For the next critically despised piece that Eliot and I both like, here's a band from Carteret, New Jersey:


Smithereens Behind the Wall of Sleep by Celtiemama (a commercial comes first).

Sometime in 1986, when my clock radio was tuned to WNEW-FM, then an AOR station, I was awakened by a group I'd never heard of, the Smithereens, doing a song called "Behind the Wall of Sleep", from behind which wall it abruptly transported me. I immediately liked the song, both for its balls-to-the-wall style and for its intriguing lyrical references: for example, to the swinging mod London that was a cynosure of my youth ("hair like Jeannie Shrimpton"), and to a hint of androgyny ("she stood just like Bill Wyman"). Critics complained that the Smithereens sounded too much like the Beatles or the Byrds (not a bad rap, in my view), though to me they sound like neither. They aren't as good as, say, Tom Petty and the Heartbreakers, but they're good at what they do.

Thinking about the Smithereens led me to think of other Garden State rockers, and to depart from Eliot's play list (though I'm sure he'll approve of what follows). Two great rock acts emerged from the Jersey Shore in the early 1970s: Bruce Springsteen and the E Street Band, and Southside Johnny and the Asbury Jukes.

"Southside Johnny" Lyon got his nickname from his early love of Chicago blues that he heard on a Newark radio station while growing up in the Jersey Shore town of Neptune. He later became a fan of Memphis style R&B, with its strong rhythmic base and horns accompanying guitars and keyboard. This provided the template for his band, the Asbury Jukes. In their R&B roots and use of horns, they were like the group Chicago; unlike Chicago, they were critically acclaimed but never a great commercial success. This may have been because they were overshadowed by Springsteen. There is not, and never has been, bad blood between Southside and The Boss. They have performed together and, perhaps most significantly, they have shared band members. "Miami Steve" Van Zandt and Max Weinberg have both performed with the Asbury Jukes, as has Patti Scialfa, who became Springsteen's wife. When the Jukes' third album, the 1978 Hearts of Stone, rated by Rolling Stone one of the top 100 albums of the 1970s and 80s (in my opinion it's one of the top ten rock albums of all time, and the only one I've loaded onto my iPod wholesale, as every track is magnificent), failed to sell as well as expected, CBS Records' Epic unit dropped them. Since then, Southside and the Jukes have soldiered on, with many personnel changes in the band. Perhaps the only constants have been saxophonists Stan Harrison and Ed Manion, and trombonist Richie "La Bamba" Rosenberg.
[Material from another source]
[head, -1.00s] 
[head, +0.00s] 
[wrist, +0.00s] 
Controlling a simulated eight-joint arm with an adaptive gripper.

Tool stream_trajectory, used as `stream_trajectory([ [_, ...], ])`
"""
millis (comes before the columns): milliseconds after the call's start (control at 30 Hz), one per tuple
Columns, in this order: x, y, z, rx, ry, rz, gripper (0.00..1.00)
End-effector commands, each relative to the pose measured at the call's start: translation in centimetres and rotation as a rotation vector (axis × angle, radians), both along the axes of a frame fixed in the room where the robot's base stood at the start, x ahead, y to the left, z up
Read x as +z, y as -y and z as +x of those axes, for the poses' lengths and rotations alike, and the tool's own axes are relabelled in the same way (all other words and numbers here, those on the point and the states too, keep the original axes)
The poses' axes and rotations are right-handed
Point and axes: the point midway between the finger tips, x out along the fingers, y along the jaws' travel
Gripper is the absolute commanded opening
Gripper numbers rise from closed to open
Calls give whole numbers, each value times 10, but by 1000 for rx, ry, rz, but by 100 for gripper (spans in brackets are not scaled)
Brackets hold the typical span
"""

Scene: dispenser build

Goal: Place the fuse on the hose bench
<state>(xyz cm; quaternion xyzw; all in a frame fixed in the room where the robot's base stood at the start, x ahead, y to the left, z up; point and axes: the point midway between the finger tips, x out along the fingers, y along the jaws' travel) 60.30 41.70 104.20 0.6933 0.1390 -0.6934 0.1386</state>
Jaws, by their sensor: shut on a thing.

Springsteen's and Christina Black's article, "Lyon in Winter", from New Jersey Monthly, December 2007, reviews Southside's career post Hearts of Stone, noting his difficulty finding a new record deal because of his reluctance to do what the labels' A&R people wanted him to do. To free himself from such demands, he's now established his own label, Leroy Records, and has recently released a new album, Pills and Ammo, on that label.

The clip above, courtesy of handsatlanta, shows Southside and the Jukes doing the Springsteen-penned "Talk to Me" (originally released on Hearts of Stone) at Lake Como, New Jersey, as broadcast on the Mike and the Mad Dog Show in 2007. Southside manages to coax a lovely though reluctant harmony vocalist, wearing--God bless her--a pink Mets cap, to join him onstage. One of the Jukes is wearing a Mets jersey. You can see why I love this video. I figured Southside and the Jukes were Mets kind of guys.